Bank Indonesia is Turning to Big Data to Make Its’ Policies More Effective

As the central bank of the Republic of Indonesia, Bank Indonesia’s most important task is not only to safeguard monetary stability, but also financial system stability. Financial system stability is the pillar of effective monetary policy. The financial system provides a channel for monetary policy transmission and any financial system instability will prevent monetary policy transmission from operating normally.

We think it’s not exaggerating to say that Bank Indonesia is the backbone of our country’s economy.

It goes without saying that the people in Bank Indonesia need to work hard in order to safeguard the monetary stability and financial system stability. In a country of 260 million people spread across more than 17,000 islands, that could be a real challenge for sure. With millions of financial data available, it’s not easy to gather the right kind of information at the right time.

So, when it was announced that Bank Indonesia is turning to the big data to help them maximize their roles for the country, well… we should applaud them. Big data analytics is known for its roles in helping organizations harness data and use it to identify new opportunities. That, in turn, leads to smarter business moves, more efficient operations, higher profits, and hopefully happier customers.

Many financial institutions have used big data to improve their business operations. It’s time for Bank Indonesia to jump on the bandwagon, too.


How does Bank Indonesia implement the big data?

All economy stability starts with the right policy and that’s what Bank Indonesia is trying to do.

Did you know that Bank Indonesia has a Statistics Department? The department’s role contributes straight to decisions on policies. For instance, 15 days before an interest rate announcement, the department scours social media, news sites, and other content on the internet to monitor public perception and rate expectations. After that, they will transmit them to the policy makers: Agus Martowardojo, the current Governor of Bank Indonesia, and his board. Yati Kurniati, the head of Bank Indonesia’s Statistics Department, said that the response from policy makers has been very positive.

However, although big data has helped Bank Indonesia in screening very large amounts of information, Kurniati and her team still have to use their own eyes to make sure the context is appropriate. She said that information gathered from big data sources and the so-called internet of things (data stored on everyday gadgets that are linked up by wireless technology, like fridges) can’t replace conventional statistics. But it still plays a crucial role.

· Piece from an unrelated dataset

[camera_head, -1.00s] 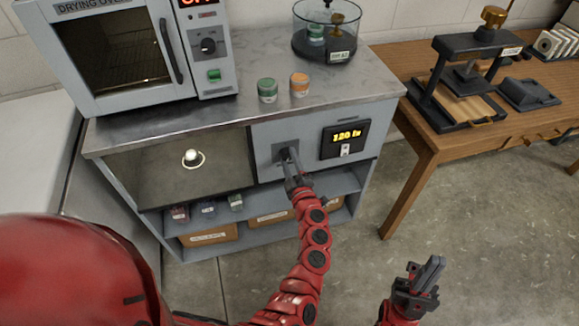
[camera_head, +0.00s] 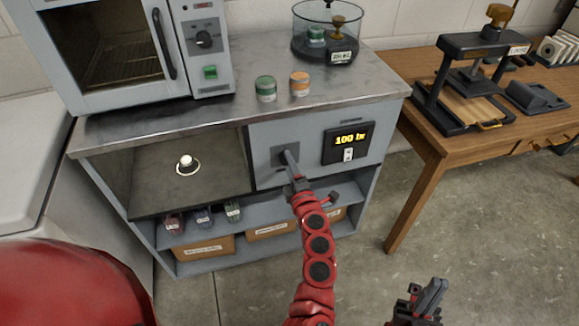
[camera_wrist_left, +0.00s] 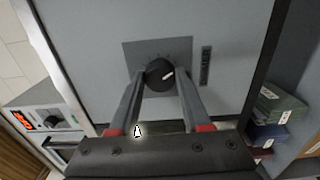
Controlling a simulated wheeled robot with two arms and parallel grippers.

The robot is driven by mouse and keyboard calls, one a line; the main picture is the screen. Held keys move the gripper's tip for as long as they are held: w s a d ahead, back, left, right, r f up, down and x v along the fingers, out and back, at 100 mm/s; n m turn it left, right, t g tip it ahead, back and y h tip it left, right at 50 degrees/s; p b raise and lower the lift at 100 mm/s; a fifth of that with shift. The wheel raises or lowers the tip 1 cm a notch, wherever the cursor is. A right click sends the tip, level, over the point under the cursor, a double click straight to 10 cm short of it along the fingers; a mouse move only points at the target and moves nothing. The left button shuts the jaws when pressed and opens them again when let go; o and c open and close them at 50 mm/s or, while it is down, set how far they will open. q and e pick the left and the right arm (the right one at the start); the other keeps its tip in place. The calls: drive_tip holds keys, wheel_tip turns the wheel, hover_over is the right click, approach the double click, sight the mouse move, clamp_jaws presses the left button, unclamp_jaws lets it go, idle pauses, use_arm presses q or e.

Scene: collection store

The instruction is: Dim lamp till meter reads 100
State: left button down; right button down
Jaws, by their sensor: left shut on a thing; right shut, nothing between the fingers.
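The meter (camera_head: 348,142) on the cabinet front reads 100 lx in yellow digits. The lamp (camera_head: 187,163) is a small round white light in the open dark bay at the cabinet's left, and it glows. The dimmer knob (camera_wrist_left: 160,73) is black with a white pointer line, on a grey square plate marked DIMMER beside it. My left gripper (camera_head: 290,160) reaches the plate, its fingers shut on the knob, one on each side in the left wrist view (camera_wrist_left: 160,85). In the head view the gripper hides the knob. My right gripper (camera_head: 430,294) is shut and empty, low at the right.
A drying oven (camera_head: 208,45), a green jar (camera_head: 266,89), an orange jar (camera_head: 300,84) and a glass vessel (camera_head: 327,30) stand on the cabinet top (camera_head: 235,113). A wooden table (camera_head: 430,141) with a press stands at the right. The floor between is clear.

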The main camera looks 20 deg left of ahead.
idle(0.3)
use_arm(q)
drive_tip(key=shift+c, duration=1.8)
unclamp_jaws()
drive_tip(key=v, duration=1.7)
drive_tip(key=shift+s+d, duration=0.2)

Indonesia’s economic growth estimated at 7%

Bank Indonesia’s decision to use big data is not without reason. Big data allows them to access the information needed in real time, so it really reflects the current condition in the field. That way, Bank Indonesia will be able to create a policy that is in line with what really happens in the economy industry.

According to, Martowardojo is quite optimistic that big data implementation could improve the economic productivity significantly. This will create better job opportunities and better public services. In fact, if Bank Indonesia can optimize the implementation of big data machine, the country’s economic growth is predicted to increase to 7% per year.

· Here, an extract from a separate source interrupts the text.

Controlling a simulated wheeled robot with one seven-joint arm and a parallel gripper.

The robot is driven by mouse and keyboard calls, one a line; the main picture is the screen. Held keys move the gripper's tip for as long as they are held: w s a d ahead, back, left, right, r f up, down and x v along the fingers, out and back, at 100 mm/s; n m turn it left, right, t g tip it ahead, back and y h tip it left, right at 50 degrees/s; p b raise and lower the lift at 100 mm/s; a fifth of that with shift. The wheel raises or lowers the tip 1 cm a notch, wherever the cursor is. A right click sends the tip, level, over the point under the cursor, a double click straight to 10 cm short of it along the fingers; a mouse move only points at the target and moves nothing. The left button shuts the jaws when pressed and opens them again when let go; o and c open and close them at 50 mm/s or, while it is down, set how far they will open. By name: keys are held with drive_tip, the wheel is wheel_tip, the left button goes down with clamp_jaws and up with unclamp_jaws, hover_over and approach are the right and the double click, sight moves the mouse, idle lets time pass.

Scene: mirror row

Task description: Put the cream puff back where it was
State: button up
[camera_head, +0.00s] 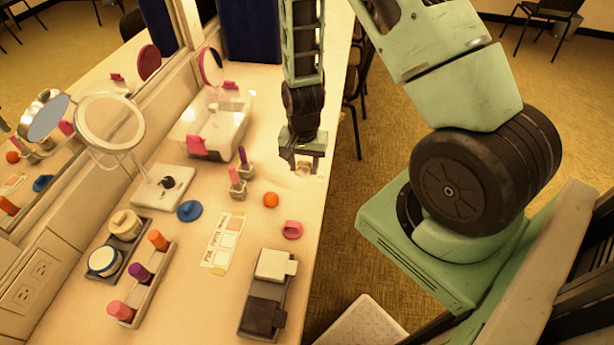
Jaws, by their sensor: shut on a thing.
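My gripper (303,164) points down over the right edge of the counter, in the upper middle of the head view. It is shut on a small pale thing (305,171), apparently the cream puff, mostly hidden by the fingers. Whether it touches the counter is hard to tell. A dark tray (287,310) near the front right edge of the counter holds a cream square piece (276,265) and a black square piece (263,314).
A holder (147,297) with several colored sticks, jars (104,261), a round mirror (109,122) and a clear box (216,118) stand to the left.

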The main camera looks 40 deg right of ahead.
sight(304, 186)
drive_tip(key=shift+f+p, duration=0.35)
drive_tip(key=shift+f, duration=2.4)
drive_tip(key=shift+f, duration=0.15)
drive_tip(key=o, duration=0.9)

Indonesia may still have a long way to go to achieve that goal. But the Governor of Bank Indonesia said that it’s not impossible. We can’t just rely on the big data itself. We also still need to work together with other institutions, whether it’s from the government, academics, or industries. In fact, Bank Indonesia has successfully done that in the past. And, of course, there’s big data implementation involved.

One time Bank Indonesia worked together with online housing sources to collect data on the secondary property market. The aim was to get a better sense of the health of the economy. Another time, Indonesia’s statistics agency publishes employment data, which they regularly do every six months. Bank Indonesia was supplementing that with information extracted from online jobs portals.


Some of the challenges

Big data makes it all seem easy: you can make faster and better decision making, create new products and services that could give customers what they want, and not to mention that it also brings significant cost advantages!

But it goes without that saying that just like many changes in life, there are obstacles coming in the way. Bank Indonesia is also faced with some of those obstacles, too. One of them is the data safety issue. Bank Indonesia thinks that there should be a particular mechanism to connect data owners so that they could give their data without having to worry about confidentiality.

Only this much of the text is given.